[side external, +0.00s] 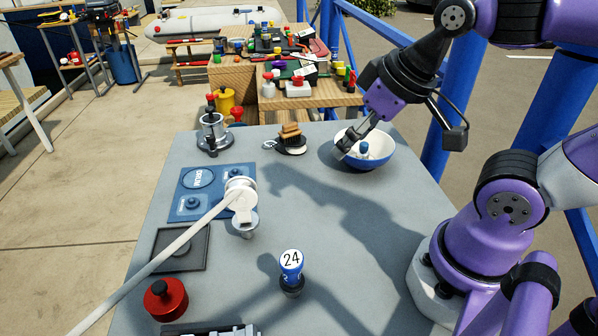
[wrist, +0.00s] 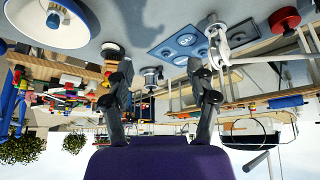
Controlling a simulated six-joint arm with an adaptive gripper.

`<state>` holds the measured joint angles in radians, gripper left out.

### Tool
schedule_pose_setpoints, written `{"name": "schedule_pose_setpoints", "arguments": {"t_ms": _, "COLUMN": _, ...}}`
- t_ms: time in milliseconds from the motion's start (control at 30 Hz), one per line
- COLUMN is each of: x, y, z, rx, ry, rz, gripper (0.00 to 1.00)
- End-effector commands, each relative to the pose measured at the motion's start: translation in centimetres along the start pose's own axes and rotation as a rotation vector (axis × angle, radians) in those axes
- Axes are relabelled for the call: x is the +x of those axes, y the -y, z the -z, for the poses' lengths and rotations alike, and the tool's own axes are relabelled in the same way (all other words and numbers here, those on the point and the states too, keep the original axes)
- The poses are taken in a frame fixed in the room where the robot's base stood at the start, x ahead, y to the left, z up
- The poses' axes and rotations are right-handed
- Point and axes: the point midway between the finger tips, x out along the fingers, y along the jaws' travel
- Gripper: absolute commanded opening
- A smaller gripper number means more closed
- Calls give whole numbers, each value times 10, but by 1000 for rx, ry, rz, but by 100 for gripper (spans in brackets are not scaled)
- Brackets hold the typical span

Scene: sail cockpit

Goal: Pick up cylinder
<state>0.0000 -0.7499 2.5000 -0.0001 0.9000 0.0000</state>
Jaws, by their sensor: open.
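A blue and white cylinder marked 24 (side external: 291,265) stands upright on a dark base at the front of the grey table (side external: 330,235). A small piece with a blue round top (side external: 364,148) sits inside a white bowl with a blue outside (side external: 378,160) at the back right; the bowl also shows at the upper left in the wrist view (wrist: 85,38). A red cylinder-like knob (side external: 166,299) is at the front left. My gripper (side external: 352,142) is over the bowl's left side in the side view. In the wrist view my gripper (wrist: 164,82) is open with nothing between its fingers. Whether it touches the bowl cannot be told.
A blue panel (side external: 183,208), a dark square tray (side external: 160,250) and a long white handle (side external: 165,260) occupy the left. A metal winch (side external: 212,132) and a brush-like piece (side external: 291,140) stand at the back. The middle right of the table is clear. Blue rails run behind.

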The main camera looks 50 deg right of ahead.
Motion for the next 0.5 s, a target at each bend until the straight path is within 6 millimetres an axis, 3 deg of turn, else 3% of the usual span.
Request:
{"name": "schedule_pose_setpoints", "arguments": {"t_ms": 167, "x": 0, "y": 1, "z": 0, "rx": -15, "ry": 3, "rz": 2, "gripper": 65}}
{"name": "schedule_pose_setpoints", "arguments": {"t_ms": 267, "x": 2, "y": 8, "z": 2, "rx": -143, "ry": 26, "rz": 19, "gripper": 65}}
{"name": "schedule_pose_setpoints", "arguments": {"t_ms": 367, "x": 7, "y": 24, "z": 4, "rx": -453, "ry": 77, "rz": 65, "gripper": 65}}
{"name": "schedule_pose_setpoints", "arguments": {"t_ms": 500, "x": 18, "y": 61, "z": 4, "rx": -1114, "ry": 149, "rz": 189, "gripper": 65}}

- **Your task**
From the listing, extract all text exactly as given and drop any picture.

- **Reply**
[side external, +0.00s] 
[wrist, +0.00s] 
Controlling a simulated six-joint arm with an adaptive gripper.

`<state>` holds the measured joint angles in radians, gripper left out.

### Tool
schedule_pose_setpoints, written `{"name": "schedule_pose_setpoints", "arguments": {"t_ms": _, "COLUMN": _, ...}}`
- t_ms: time in milliseconds from the motion's start (control at 30 Hz), one per line
- COLUMN is each of: x, y, z, rx, ry, rz, gripper (0.00 to 1.00)
- End-effector commands, each relative to the pose measured at the motion's start: translation in centimetres along the start pose's own axes and rotation as a rotation vector (axis × angle, radians) in those axes
- Axes are relabelled for the call: x is the +x of those axes, y the -y, z the -z, for the poses' lengths and rotations alike, and the tool's own axes are relabelled in the same way (all other words and numbers here, those on the point and the states too, keep the original axes)
- The poses are taken in a frame fixed in the room where the robot's base stood at the start, x ahead, y to the left, z up
- The poses' axes and rotations are right-handed
- Point and axes: the point midway between the finger tips, x out along the fingers, y along the jaws' travel
- Gripper: absolute commanded opening
- A smaller gripper number means more closed
- Calls give whole numbers, each value times 10, but by 1000 for rx, ry, rz, but by 100 for gripper (spans in brackets are not scaled)
- Brackets hold the typical span

Scene: sail cockpit

Goal: Pick up cylinder
<state>0.0000 -0.7499 2.5000 -0.0001 0.9000 0.0000</state>
Jaws, by their sensor: open.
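A blue and white cylinder marked 24 (side external: 291,265) stands upright on a dark base at the front of the grey table (side external: 330,235). A small piece with a blue round top (side external: 364,148) sits inside a white bowl with a blue outside (side external: 378,160) at the back right; the bowl also shows at the upper left in the wrist view (wrist: 85,38). A red cylinder-like knob (side external: 166,299) is at the front left. My gripper (side external: 352,142) is over the bowl's left side in the side view. In the wrist view my gripper (wrist: 164,82) is open with nothing between its fingers. Whether it touches the bowl cannot be told.
A blue panel (side external: 183,208), a dark square tray (side external: 160,250) and a long white handle (side external: 165,260) occupy the left. A metal winch (side external: 212,132) and a brush-like piece (side external: 291,140) stand at the back. The middle right of the table is clear. Blue rails run behind.

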The main camera looks 50 deg right of ahead.
Motion for the next 0.5 s, a target at each bend until the straight path is within 6 millimetres an axis, 3 deg of turn, else 3% of the usual span.
Request:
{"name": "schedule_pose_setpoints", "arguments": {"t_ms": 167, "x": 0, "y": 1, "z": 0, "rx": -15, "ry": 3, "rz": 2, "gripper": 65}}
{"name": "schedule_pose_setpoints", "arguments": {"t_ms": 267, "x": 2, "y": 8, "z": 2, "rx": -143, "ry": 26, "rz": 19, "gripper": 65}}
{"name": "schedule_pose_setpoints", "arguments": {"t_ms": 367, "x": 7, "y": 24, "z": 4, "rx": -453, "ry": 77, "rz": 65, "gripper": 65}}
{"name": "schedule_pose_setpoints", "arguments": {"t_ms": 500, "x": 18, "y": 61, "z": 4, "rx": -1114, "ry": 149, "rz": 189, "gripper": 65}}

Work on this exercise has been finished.